Resolute mourners continued joining the five-mile-long line to pay their respects to Queen Elizabeth II in London Saturday — despite official warnings that they could face a wait of as long as 24 hours in chilly temperatures before catching a glimpse of the monarch’s casket in Westminster Hall.
“It felt like the right thing to do,” Jane O’Kane, 52, told the Sunday Times of London. “The Queen has been there all our lives.”
It took 12 hours, but O’Kane finally made it into the grand marble hall to salute the Queen one last time.
“I curtseyed,” she said. “It was so emotional.”
The eye-popping queue, which snakes along the south bank of the Thames River before crossing Lambeth Bridge, could be a record-breaker.
“As much as the British enjoy a queue, I don’t think we’ve ever seen the likes of this on our shores before, at least not in a couple of generations,” said Craig Glenday, editor-in-chief at Guinness World Records.
Nearly 306,000 people lined up in February 1952 to pay tribute to George VI, Queen Elizabeth II’s father, at his lying-in-state at Westminster Hall.
Guinness World Records has already announced that the flight that carried the queen’s casket to London this week was the most tracked flight in history, with 4.79 million users following its progress on the website Flightradar24.

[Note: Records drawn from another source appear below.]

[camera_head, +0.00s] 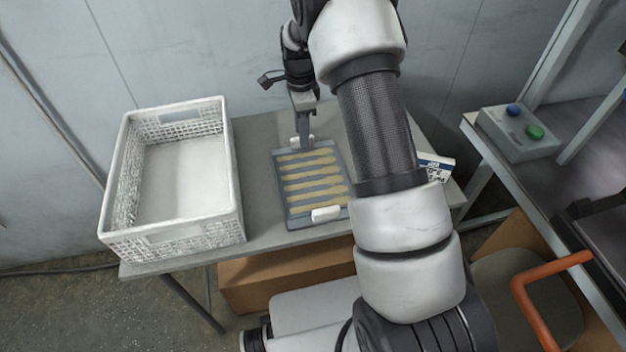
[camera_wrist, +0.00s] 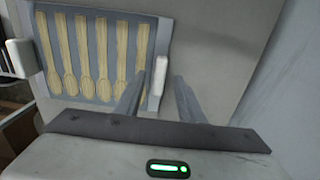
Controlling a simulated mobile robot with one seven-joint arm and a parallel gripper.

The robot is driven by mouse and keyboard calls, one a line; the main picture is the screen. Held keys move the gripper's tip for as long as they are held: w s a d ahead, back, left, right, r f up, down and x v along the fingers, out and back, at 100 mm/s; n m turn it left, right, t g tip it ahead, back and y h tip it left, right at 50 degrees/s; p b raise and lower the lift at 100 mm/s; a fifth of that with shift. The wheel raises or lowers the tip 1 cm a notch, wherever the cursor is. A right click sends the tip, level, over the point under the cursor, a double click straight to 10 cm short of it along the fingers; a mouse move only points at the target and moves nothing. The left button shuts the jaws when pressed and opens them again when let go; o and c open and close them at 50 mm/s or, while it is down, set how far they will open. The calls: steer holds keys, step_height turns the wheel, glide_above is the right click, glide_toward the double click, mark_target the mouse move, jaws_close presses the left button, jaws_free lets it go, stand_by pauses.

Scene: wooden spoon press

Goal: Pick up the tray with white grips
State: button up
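The grey-blue tray (camera_head: 298,221) lies on the grey table and holds several pale wooden spoons (camera_head: 313,178). It has a white grip on its near edge (camera_head: 326,214) and another on its far edge, partly hidden by my fingers. In the wrist view the far grip (camera_wrist: 157,82) shows between my fingertips, and the near grip (camera_wrist: 21,57) is at the left. My gripper (camera_wrist: 160,78) is open, its two fingers on either side of the far grip with gaps visible. In the head view my gripper (camera_head: 304,138) points down at the tray's far edge.
A white mesh crate (camera_head: 185,237), empty, stands on the table (camera_head: 262,147) to the left of the tray. A small labelled box (camera_head: 437,166) is on the right, partly behind my arm. A button box (camera_head: 517,133) sits on the right-hand bench. The wall is close behind the table.

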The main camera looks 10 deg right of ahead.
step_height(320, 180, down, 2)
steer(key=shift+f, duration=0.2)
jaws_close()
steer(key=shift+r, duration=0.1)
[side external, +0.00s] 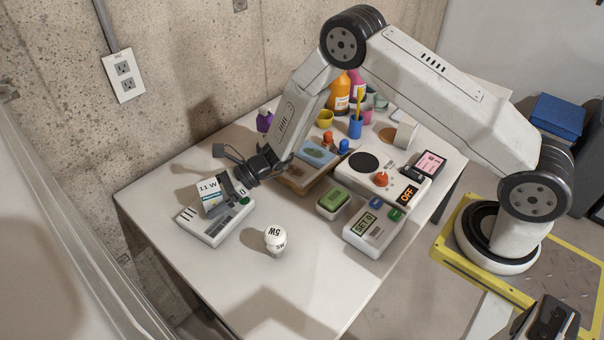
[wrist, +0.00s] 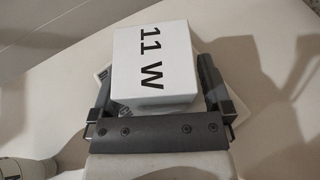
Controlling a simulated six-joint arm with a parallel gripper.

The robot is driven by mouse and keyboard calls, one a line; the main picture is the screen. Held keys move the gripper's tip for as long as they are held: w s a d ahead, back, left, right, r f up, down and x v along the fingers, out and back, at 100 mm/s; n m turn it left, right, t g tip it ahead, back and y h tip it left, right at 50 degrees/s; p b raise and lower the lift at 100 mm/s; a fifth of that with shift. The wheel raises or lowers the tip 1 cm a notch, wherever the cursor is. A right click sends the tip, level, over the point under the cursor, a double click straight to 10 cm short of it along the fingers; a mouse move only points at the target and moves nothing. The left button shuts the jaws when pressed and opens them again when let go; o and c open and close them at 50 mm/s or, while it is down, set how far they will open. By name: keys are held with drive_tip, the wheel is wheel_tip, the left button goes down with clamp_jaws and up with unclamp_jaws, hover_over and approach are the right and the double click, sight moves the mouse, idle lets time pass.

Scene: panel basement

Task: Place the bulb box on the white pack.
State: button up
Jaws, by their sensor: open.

The lengthy London line included celebrities like David Beckham, who waited for 12 hours Friday to pay his tearful respects, and visitors from as far away as Peru.
“It was seeing that image of the Queen alone at Prince Philip’s funeral that made me want to come,” explained Sam Record, 30, a healthcare assistant from Derby. “That showed how she stood by us, particularly when we learnt the prime minister was having parties and ignoring the rules.”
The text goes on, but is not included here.